Looking at previous technological shifts provides useful context. AI is not the first time markets have gone through a transformation of this scale. During the dot-com era, companies invested heavily in internet infrastructure. Many failed, while a few, such as Amazon, emerged as long-term winners.

A similar pattern was seen with cloud computing. Early investment cycles were capital-intensive, returns were not immediate, but over time, clear leaders began to capture most of the value.

Not every company benefits equally during a technological shift. From a market perspective, AI is now entering a similar phase.

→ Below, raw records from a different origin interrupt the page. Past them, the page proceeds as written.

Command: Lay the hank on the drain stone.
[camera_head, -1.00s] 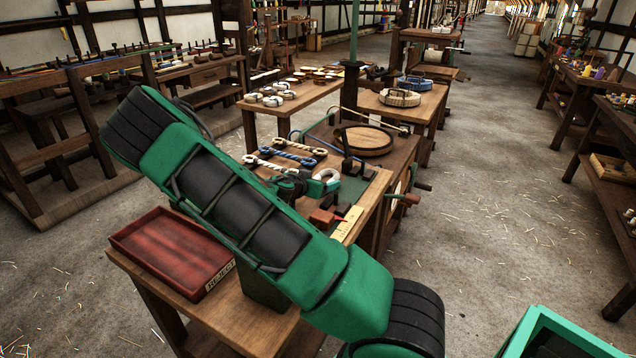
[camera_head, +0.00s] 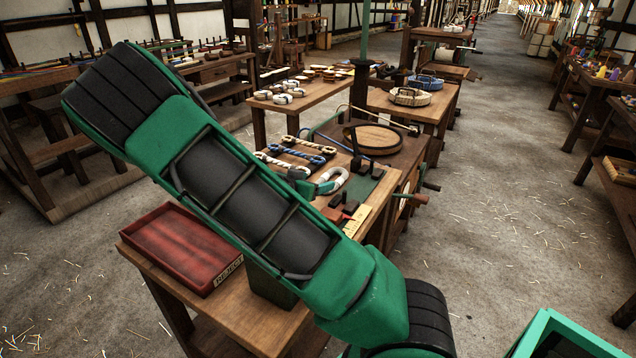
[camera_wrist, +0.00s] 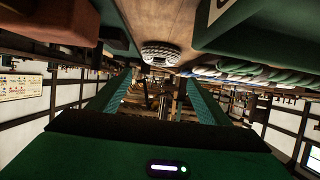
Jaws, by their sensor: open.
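My gripper is mostly hidden behind my green arm in the head view, with a green part showing beside this hank. In the wrist view my gripper (camera_wrist: 160,92) is open, with nothing between its two teal-lined fingers. A pale rope coil (camera_wrist: 160,53) shows beyond the fingers there. Three twisted rope pieces, one of them blue and white (camera_head: 302,154), lie behind the white hank. I cannot pick out the drain stone with certainty in either view.
A red tray marked REJECT (camera_head: 182,246) sits at the bench's near left. A round wooden disc (camera_head: 371,139) and small dark blocks lie near the mat. More benches with coils (camera_head: 409,96) stand behind. The floor on the right (camera_head: 500,200) is clear but for straw.

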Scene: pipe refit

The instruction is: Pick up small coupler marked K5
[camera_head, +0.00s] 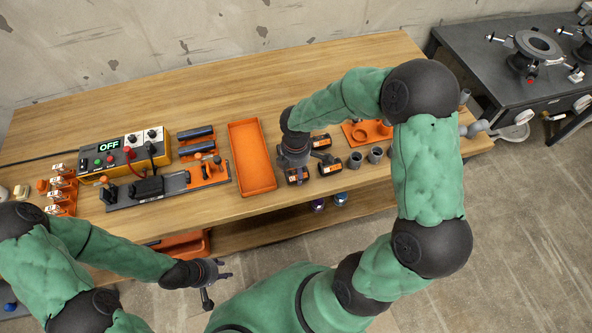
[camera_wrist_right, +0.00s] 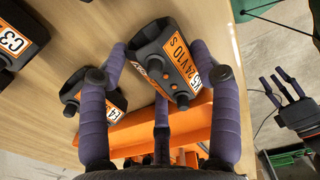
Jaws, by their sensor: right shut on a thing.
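My right gripper (camera_head: 296,160) is over the front of the bench, just right of the orange tray. In the right wrist view its purple fingers (camera_wrist_right: 160,110) are shut on a black block (camera_wrist_right: 168,58) with an orange label reading "24V10 S". Part of the label's code, ending in 5, is hidden by a finger. The same block shows under the gripper in the head view (camera_head: 297,176). I cannot tell whether it is clear of the bench. No piece clearly marked K5 is readable. My left gripper (camera_head: 218,277) is open and empty, in front of the bench.
Close by are a block marked C3 (camera_wrist_right: 20,40) and another ending in 4 (camera_wrist_right: 95,90). The orange tray (camera_head: 253,157) looks empty. Grey cylinders (camera_head: 355,160) stand to the right. A control box (camera_head: 125,150) reading OFF is at left. The bench's back strip is clear.

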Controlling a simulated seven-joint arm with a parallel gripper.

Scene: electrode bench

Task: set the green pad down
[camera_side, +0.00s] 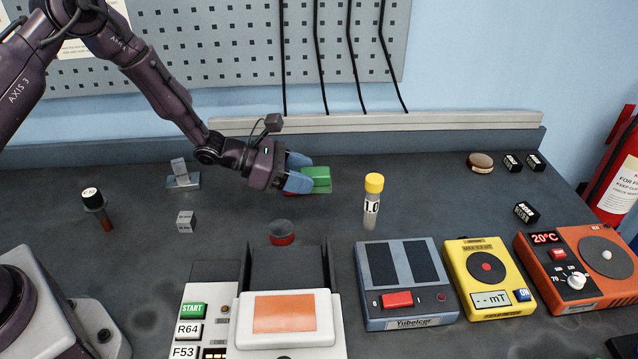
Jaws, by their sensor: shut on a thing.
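The green pad (318,174) is a small green block in the middle of the bench's back half. My gripper (300,173) reaches it from the left and is shut on it, with blue fingertips on its far and near sides. The pad's left end is hidden between the fingers. A thin green edge shows under the block near the bench top. I cannot tell whether the pad touches the bench or is held just above it.
A yellow-capped vial (371,202) stands close to the right of the pad.

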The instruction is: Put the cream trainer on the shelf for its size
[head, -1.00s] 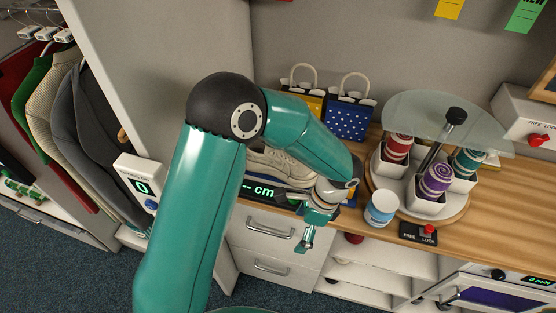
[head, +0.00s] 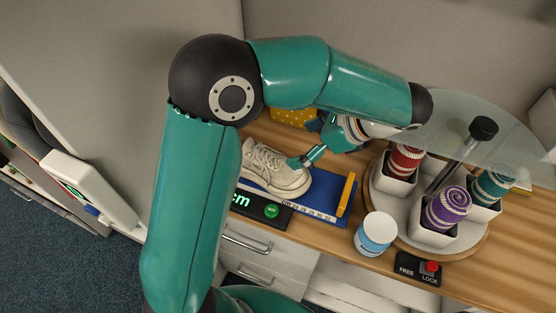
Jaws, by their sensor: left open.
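The cream trainer (head: 276,168) lies on a blue measuring board (head: 324,188) with a printed cm scale and a yellow upright stop (head: 346,194) at its right end. The trainer is left of the stop with a gap between them. My left gripper (head: 306,160) is open, just above and beside the trainer's right end; whether it touches cannot be told. A black display (head: 250,203) reading "cm" with a green button (head: 271,211) sits at the board's front; its digits are hidden behind my left arm. The size shelves are mostly out of view below the counter. My right gripper is not in view.
A carousel (head: 430,222) with rolled red, purple and teal goods and a glass top stands to the right. A white-and-blue tub (head: 375,234) stands before it, near a FREE/LOCK switch (head: 418,269). A yellow spotted bag (head: 293,117) is behind my arm. Drawers (head: 254,254) are below.

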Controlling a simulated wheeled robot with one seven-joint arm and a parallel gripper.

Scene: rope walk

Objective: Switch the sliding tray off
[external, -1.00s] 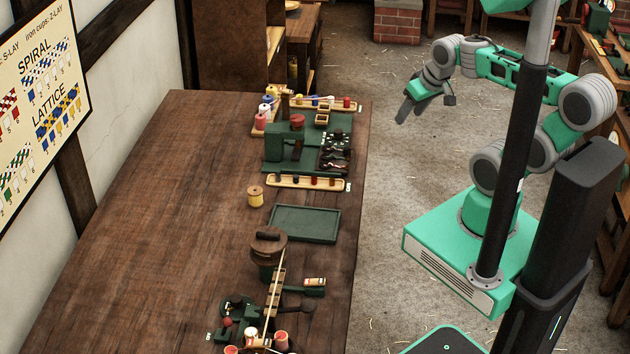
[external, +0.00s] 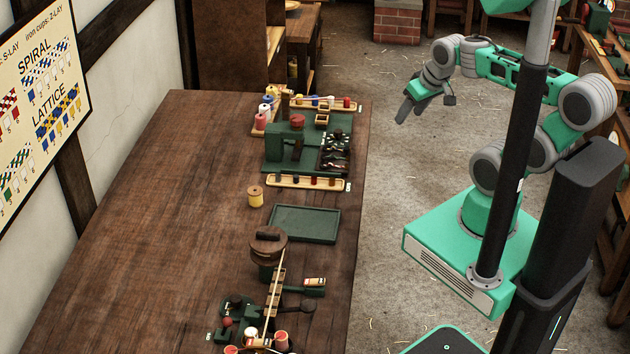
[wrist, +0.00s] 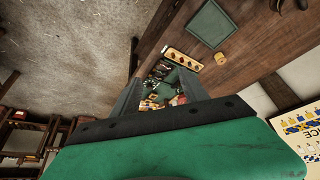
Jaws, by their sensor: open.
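I cannot tell for certain which part is the sliding tray. A dark tray (external: 335,154) holding small dark parts sits on the right side of the green machine (external: 285,150) on the workbench; the machine also shows between my fingers in the wrist view (wrist: 170,82). A separate flat green tray (external: 305,224) lies on the bench nearer the camera, and it shows in the wrist view (wrist: 211,24). No switch state is readable. My gripper (external: 405,112) is open and empty, held in the air right of the bench, apart from everything on it.
A yellow spool (external: 255,197) stands left of the flat tray. A wooden peg rack (external: 306,182) lies along the machine's near side. A second device with a brown round top (external: 268,242) stands nearer the camera. The bench's left half is clear.

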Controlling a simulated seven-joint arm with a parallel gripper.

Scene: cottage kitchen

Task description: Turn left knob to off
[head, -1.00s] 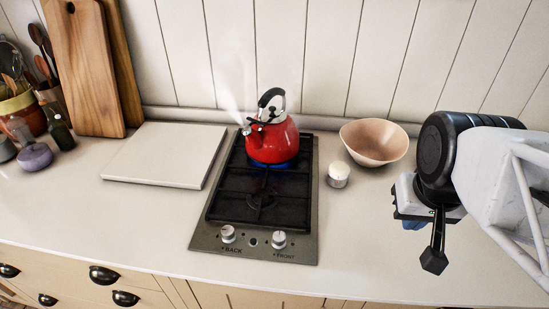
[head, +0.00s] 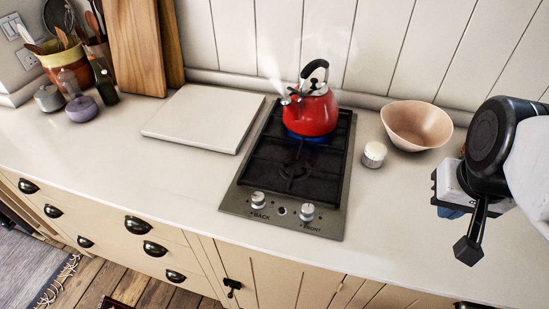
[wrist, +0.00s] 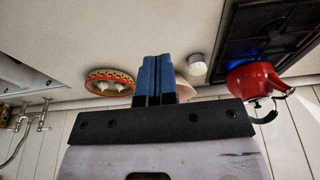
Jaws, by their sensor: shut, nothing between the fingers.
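The left knob (head: 258,199), a pale round knob above the word BACK, sits on the front panel of the gas hob (head: 290,150). The right knob (head: 307,212) is beside it, above the word FRONT. A red kettle (head: 312,112) steams on the back burner, with a blue flame under it. My gripper (head: 450,212) is at the right in the head view, well apart from the knobs. In the wrist view its blue fingers (wrist: 153,80) are together and empty. No knob shows in the wrist view.
A bowl (head: 418,125) and a white candle (head: 374,154) stand right of the hob. A pale board (head: 204,117) lies to its left. The counter in front of the knobs is clear. A patterned dish (wrist: 110,82) shows in the wrist view.

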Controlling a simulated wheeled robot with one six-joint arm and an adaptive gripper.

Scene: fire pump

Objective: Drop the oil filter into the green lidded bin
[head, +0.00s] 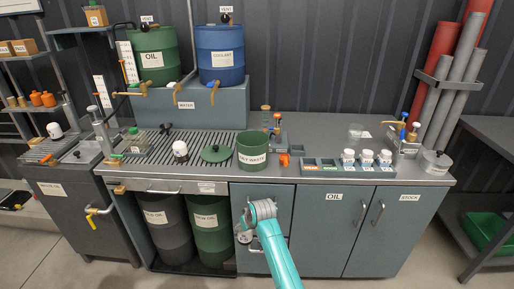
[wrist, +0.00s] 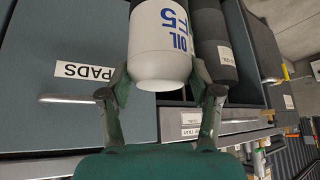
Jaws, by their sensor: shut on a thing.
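My gripper (wrist: 160,84) is shut on a white oil filter (wrist: 163,45) with blue lettering, held between both fingers in the wrist view. In the head view my gripper (head: 244,234) is low, in front of the cabinet fronts and below the counter edge. The filter is mostly hidden there by my arm. The green bin (head: 252,158), labelled as oily waste, stands on the counter above and slightly right of my gripper. Its top is open. A green lid (head: 215,153) with a dark knob lies on the counter just left of the bin.
Another white canister (head: 180,149) stands on the counter left of the lid. Cabinet doors (head: 333,225) with handles are close to my arm. Large drums (head: 210,222) stand under the counter.

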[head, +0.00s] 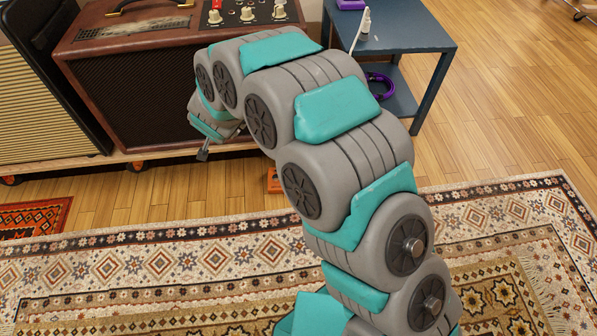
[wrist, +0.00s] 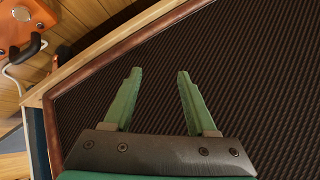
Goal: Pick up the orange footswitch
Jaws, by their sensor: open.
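The orange footswitch (head: 273,181) is on the wood floor near the amp platform in the head view, mostly hidden behind my arm. In the wrist view the orange footswitch (wrist: 20,28) is at the top left corner, cut off by the edge. It shows a round metal button, a black plug and a white cable. My gripper (wrist: 159,74) is open and empty, its two green fingers in front of a dark ribbed speaker grille and to the right of the footswitch. In the head view my gripper (head: 203,154) is small and partly hidden beside the amp.
A brown amp (head: 125,100) stands on a low wheeled wooden platform (head: 95,160), beside a cabinet with a pale grille (head: 35,110). A blue table (head: 405,30) with a purple cable coil (head: 381,84) stands at the back. Patterned rugs (head: 120,262) cover the front floor.

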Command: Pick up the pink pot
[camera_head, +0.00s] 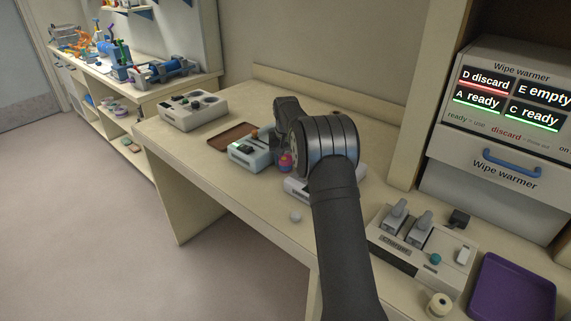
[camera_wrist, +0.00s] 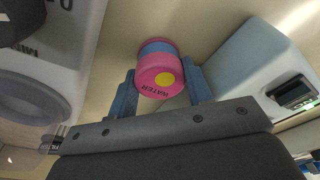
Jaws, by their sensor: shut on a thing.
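In the head view the pot (camera_head: 286,161) shows just left of my dark wrist, beside a pale green device. My arm hides the fingers and part of the area behind there. I cannot tell whether the pot touches the bench.
The pale green device (camera_head: 252,150) stands close left of the pot, and a white device (camera_head: 297,187) lies partly under my wrist.

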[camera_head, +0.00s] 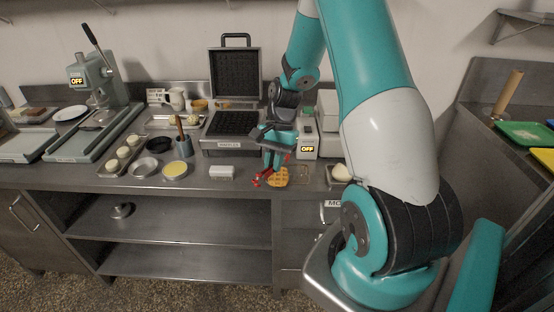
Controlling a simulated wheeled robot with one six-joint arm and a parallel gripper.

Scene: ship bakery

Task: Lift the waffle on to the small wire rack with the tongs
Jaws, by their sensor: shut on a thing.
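The golden round waffle (280,178) is near the counter's front edge, beside the red tips of the tongs (261,180). I cannot tell whether the tongs pinch it or whether it is clear of the counter. My gripper (272,157) points down and is shut on the tongs, just above the waffle. A small wire rack (304,174) appears as thin lines just right of the waffle; it is hard to make out. The waffle iron (233,124) stands open behind, with its dark lid upright and its lower plate bare.
A bowl with pale contents (341,173) is to the right. Bare counter shows between the white block and the tongs.

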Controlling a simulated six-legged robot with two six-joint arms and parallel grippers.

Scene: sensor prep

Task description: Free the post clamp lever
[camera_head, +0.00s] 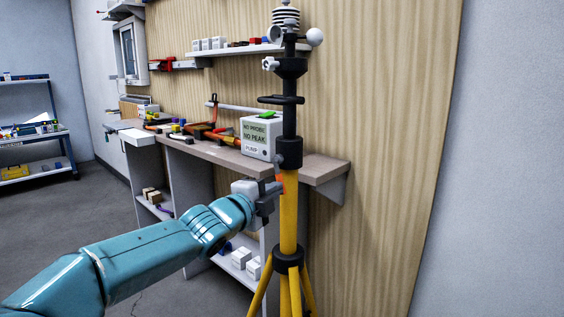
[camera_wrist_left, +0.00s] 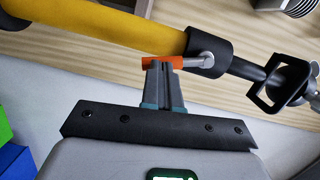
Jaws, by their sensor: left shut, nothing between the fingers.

On one side, the opportunities are clear:

  • Infrastructure demand remains strong as AI models require increasing computing power
  • AI utilization can improve productivity, reduce costs, and support margin expansion
  • New industries and business models are starting to emerge across sectors

However, the risks are equally important to consider:

  • The gap between spending and returns remains uncertain
  • Market exposure is becoming increasingly concentrated in a small number of companies
  • Infrastructure constraints, particularly energy demand, could limit growth
  • Disruptio risk is rising as AI reshapes existing business models

Bringing this together, AI is not just creating value; it is redistributing it across the market.

Some companies are positioned to capture long-term gains, while others may face increasing pressure as the cycle develops.

From a broader perspective, this reinforces a key point:

AI should not be viewed as a single theme, but as a multi-layered investment cycle where outcomes will vary significantly across companies and sectors.